>> Begin RECORDED DATA

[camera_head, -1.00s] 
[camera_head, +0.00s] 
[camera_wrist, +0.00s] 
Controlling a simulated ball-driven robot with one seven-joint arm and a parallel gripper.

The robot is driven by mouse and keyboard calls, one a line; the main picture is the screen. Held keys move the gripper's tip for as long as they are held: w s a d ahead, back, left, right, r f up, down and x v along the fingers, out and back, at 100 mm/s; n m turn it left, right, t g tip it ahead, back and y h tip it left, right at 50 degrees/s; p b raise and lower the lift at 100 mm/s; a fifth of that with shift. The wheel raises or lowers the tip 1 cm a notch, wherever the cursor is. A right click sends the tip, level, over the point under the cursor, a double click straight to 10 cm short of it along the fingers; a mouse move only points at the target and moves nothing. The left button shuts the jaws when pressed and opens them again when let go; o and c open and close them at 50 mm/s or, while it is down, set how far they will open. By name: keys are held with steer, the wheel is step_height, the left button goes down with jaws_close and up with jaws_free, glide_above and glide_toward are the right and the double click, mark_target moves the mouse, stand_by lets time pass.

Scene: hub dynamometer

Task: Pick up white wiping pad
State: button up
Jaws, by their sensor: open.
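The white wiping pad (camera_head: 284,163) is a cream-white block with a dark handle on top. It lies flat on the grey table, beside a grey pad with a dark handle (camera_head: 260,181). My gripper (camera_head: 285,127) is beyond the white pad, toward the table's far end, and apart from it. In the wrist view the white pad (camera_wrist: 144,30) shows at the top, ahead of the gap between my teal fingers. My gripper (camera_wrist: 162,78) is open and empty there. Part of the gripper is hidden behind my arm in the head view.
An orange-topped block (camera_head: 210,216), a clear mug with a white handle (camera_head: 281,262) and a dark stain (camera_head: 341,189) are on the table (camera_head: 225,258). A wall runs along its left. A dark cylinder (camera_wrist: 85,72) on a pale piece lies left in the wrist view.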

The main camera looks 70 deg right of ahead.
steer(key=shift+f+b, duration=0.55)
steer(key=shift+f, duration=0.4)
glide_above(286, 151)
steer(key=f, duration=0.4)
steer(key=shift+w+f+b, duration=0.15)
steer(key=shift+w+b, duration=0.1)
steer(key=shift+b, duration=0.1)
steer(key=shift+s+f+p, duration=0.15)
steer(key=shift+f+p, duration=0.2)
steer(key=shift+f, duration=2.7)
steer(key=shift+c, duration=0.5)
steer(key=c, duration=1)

>> End RECORDED DATA

Using the data above, repeat exactly the lines that begin at the line with "[camera_wrist, +0.00s]" and end at the line with "Controlling a simulated", both ends included.

[camera_wrist, +0.00s] 
Controlling a simulated ball-driven robot with one seven-joint arm and a parallel gripper.

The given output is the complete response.